As our users base expands worldwide, Bucketeer noticed that latency was becoming an issue for our users who operate in different regions. In response, we decided to implement a multi-region architecture on Google Cloud Platform (GCP) to reduce latency and improve the overall performance of our platform.
Why Multi-Region?
Many of our users operate applications that serve customers globally. As the demand for low-latency responses increases, requests from distant regions often experience high response times, causing performance degradation.
Our main cluster is located in Tokyo and before implementing multi-region support, we saw that requests from regions like Europe (Frankfurt) could take as long as 400-500ms before the SDK returned a response. Ideally, we wanted to bring that latency under 100ms for users worldwide. To address this, we chose seven GCP regions to deploy our infrastructure, with additional regions planned for the future, including Mexico. These are:
- Asia: Tokyo, Taiwan, Singapore
- South America: São Paulo
- US: Iowa, Virginia, Oregon
By deploying our application across multiple regions, we can bring the data closer to users, ensuring faster response times regardless of where they are located.
Technical Implementation
We implemented the multi-region deployment using Google Kubernetes Engine (GKE) and deployed our application via Helm. Our application architecture includes four microservices:
- API: The SDK endpoint service.
- Batch: Background tasks running periodically.
- Subscriber: Background tasks processing user data.
- Web: Admin console for managing the platform.
To make multi-region support possible, we used Kubernetes MultiClusterIngress and MultiClusterService capabilities within our Helm chart. This allowed us to manage traffic routing and service discovery across regions.
Cluster Setup
Because GCP imposes certain restrictions on Kubernetes, we had to designate a main cluster—which would act as the "primary" cluster for managing deployments. We selected Tokyo as our main region.
- In the main cluster (Tokyo), we deploy all four microservices.
- In the child clusters (Taiwan, Singapore, São Paulo, Iowa, Virginia, and Oregon), we deploy only the API and Web services, which are the ones handling the SDK and Public API requests.
We decided to use GCP Load Balancer to manage traffic across regions, as it allows us to expose the same endpoint for users, regardless of their location. This simplifies the setup and makes it easier to route traffic to the nearest region without additional complexity.

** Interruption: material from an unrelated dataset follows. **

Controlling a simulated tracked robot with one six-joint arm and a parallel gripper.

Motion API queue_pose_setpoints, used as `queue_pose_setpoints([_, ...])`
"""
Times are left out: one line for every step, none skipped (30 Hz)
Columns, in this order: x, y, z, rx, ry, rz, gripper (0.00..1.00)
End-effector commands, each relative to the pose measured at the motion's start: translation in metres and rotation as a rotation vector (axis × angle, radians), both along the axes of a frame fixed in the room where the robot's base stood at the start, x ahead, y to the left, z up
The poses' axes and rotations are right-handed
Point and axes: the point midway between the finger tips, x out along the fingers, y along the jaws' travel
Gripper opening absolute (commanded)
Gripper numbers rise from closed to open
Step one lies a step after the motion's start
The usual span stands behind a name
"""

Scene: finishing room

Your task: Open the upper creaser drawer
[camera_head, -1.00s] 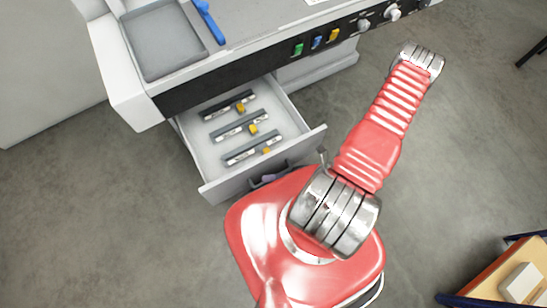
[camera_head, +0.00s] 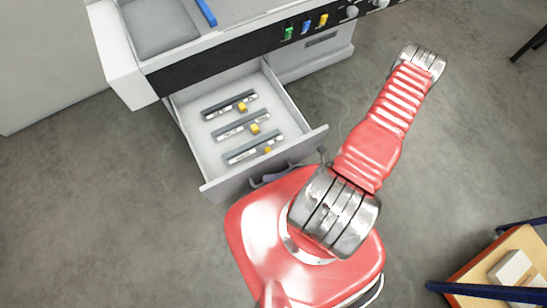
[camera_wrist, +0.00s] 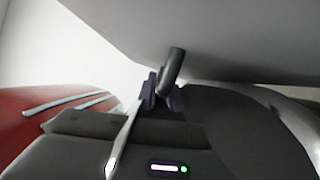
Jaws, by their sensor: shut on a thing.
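The upper creaser drawer (camera_head: 190,165) is pulled out from under the creaser (camera_head: 215,60) in the head view. Several dark bars with yellow parts (camera_head: 238,128) lie inside it. The drawer's dark handle (camera_head: 262,180) is on its front face, partly behind my red arm. In the wrist view, my gripper (camera_wrist: 163,92) has its dark fingers shut on the handle (camera_wrist: 172,68), below the pale drawer front (camera_wrist: 215,35). My gripper is mostly hidden behind my arm in the head view.
Green, blue and yellow buttons (camera_head: 306,28) and knobs line the creaser's front panel. A wooden-topped cart (camera_head: 500,268) with dark blue rails and a pale block stands at the lower right. Grey floor is clear left of the drawer.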

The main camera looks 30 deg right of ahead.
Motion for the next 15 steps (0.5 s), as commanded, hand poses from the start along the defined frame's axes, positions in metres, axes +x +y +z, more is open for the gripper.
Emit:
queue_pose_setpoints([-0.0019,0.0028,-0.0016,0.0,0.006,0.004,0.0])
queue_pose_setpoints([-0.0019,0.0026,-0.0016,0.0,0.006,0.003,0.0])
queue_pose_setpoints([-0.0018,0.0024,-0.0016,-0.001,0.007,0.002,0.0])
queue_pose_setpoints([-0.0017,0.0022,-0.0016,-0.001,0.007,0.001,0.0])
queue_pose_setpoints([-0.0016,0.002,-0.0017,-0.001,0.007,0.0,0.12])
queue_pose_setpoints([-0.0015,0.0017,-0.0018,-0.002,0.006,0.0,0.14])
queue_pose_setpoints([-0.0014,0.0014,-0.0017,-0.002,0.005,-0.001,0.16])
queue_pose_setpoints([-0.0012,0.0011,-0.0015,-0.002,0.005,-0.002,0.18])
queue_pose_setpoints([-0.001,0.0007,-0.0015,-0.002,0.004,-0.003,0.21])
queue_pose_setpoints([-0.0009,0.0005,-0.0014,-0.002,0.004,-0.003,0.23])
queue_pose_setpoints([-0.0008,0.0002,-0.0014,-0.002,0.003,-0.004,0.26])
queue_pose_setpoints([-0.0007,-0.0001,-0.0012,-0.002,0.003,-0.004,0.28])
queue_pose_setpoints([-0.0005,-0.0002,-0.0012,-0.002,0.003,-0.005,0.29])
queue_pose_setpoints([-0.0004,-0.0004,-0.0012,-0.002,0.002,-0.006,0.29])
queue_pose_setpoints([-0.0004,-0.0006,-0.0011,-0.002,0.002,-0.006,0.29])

Data Consistency & Synchronization
One challenge with multi-region deployments is ensuring data consistency across regions. For this, we opted for a single MySQL database located in the main region (Tokyo) for centralizing data. Since having a single database in one region can potentially increase latency for users in other regions, we implemented a caching mechanism.
We deployed Redis instances in each child region (Taiwan, Singapore, São Paulo, Iowa, Virginia, and Oregon), which are updated by the Batch service every minute. This ensures that the cache remains in sync with the database while providing faster access to data for requests from those regions.
Global Request Flow
When the client makes a request to Bucketeer, the traffic is routed to the nearest region using GCP Load Balancer. The typical flow of a request looks like this:
- A user in Europe (Frankfurt) makes a request to the Bucketeer API.
- The GCP Load Balancer identifies the nearest available region and routes the request to one of the regions in Asia (Tokyo, Taiwan, or Singapore), depending on the load and proximity.
- The API service in the selected region checks the local Redis cache for the relevant data.
- If the cache is up-to-date, the API responds quickly with the data.
- If the data is not in the cache, the API queries the central MySQL database (located in Tokyo), updates the cache, and then responds.
Visualizing the Global Request Flow
Here’s a simple Mermaid diagram that illustrates how the traffic is routed from the user to the nearest region:
Lessons Learned
In the beginning, I tried to use the Cross-region feature for GCP Memorystore Redis so I wouldn't need to implement the update cache mechanism. Unfortunately, it has a limitation of 2 child instances, and we already have more than 7 instances across many regions.
Also, our CD flow became a bit complex because PipeCD doesn't support multi-cluster, so I had to implement a new PipeCD application for each cluster to increase the number of configuration files and monitor them.
They plan to support this by March, though.
Conclusion
By implementing a multi-region deployment on GCP, we’ve significantly improved Bucketeer’s performance for users worldwide. Our approach of using Kubernetes, Helm, GCP Load Balancer, and Redis for caching has allowed us to provide low-latency responses to users regardless of their location, which has been a game-changer for our platform.
While the setup comes with its own set of challenges, particularly around managing infrastructure and maintaining data consistency, the benefits of reduced latency and improved user experience have been well worth the effort.
We’re excited to continue expanding Bucketeer’s multi-region presence and look forward to making further improvements to enhance performance for our global user base.